◆ TASK REQUIREMENTS
Your task is to retype the lines from the opening of the material through the line that includes "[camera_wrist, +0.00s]". Do not copy the pictures.

* Start INFORMATION PROVIDED *

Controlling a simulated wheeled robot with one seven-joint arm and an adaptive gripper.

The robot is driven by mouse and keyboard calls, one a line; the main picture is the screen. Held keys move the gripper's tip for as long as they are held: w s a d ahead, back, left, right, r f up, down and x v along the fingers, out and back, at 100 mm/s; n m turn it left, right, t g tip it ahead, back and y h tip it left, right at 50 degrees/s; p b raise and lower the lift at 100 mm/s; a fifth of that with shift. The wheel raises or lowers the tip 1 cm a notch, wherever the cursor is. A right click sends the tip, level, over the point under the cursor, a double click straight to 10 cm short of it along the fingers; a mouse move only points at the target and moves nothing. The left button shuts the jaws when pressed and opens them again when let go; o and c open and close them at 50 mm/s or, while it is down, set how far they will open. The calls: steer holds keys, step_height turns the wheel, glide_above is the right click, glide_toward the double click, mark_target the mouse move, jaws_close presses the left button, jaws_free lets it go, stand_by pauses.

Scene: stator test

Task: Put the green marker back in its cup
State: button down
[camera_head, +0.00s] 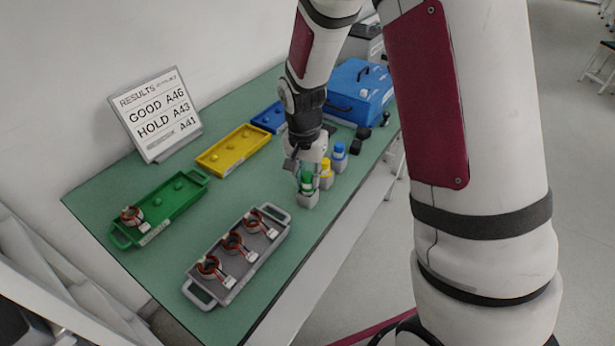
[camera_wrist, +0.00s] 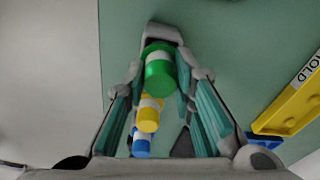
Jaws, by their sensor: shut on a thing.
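The green marker (camera_head: 307,184) is upright between the fingers of my gripper (camera_head: 308,178), which is shut on it. Its green end also shows in the wrist view (camera_wrist: 159,74), with a white band beyond it. The grey cup (camera_head: 308,200) stands on the green table directly under the marker, and its rim shows in the wrist view (camera_wrist: 162,32). The marker's lower end is at or in the cup; I cannot tell how deep it sits. My fingers partly hide the marker in the head view.
Close behind are a yellow marker (camera_head: 326,166) and a blue marker (camera_head: 339,152) in their own cups. A grey tray (camera_head: 199,292) with stators, a green tray (camera_head: 120,239) and a yellow tray (camera_head: 205,162) lie left. A blue case (camera_head: 357,92) stands behind.

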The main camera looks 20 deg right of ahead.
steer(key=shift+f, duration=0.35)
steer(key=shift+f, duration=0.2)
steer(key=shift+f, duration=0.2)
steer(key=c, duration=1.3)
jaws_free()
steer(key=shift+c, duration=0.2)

* End INFORMATION PROVIDED *

◆ COMPLETE OUTPUT
Controlling a simulated wheeled robot with one seven-joint arm and an adaptive gripper.

The robot is driven by mouse and keyboard calls, one a line; the main picture is the screen. Held keys move the gripper's tip for as long as they are held: w s a d ahead, back, left, right, r f up, down and x v along the fingers, out and back, at 100 mm/s; n m turn it left, right, t g tip it ahead, back and y h tip it left, right at 50 degrees/s; p b raise and lower the lift at 100 mm/s; a fifth of that with shift. The wheel raises or lowers the tip 1 cm a notch, wherever the cursor is. A right click sends the tip, level, over the point under the cursor, a double click straight to 10 cm short of it along the fingers; a mouse move only points at the target and moves nothing. The left button shuts the jaws when pressed and opens them again when let go; o and c open and close them at 50 mm/s or, while it is down, set how far they will open. The calls: steer holds keys, step_height turns the wheel, glide_above is the right click, glide_toward the double click, mark_target the mouse move, jaws_close presses the left button, jaws_free lets it go, stand_by pauses.

Scene: stator test

Task: Put the green marker back in its cup
State: button down
[camera_head, +0.00s] 
[camera_wrist, +0.00s] 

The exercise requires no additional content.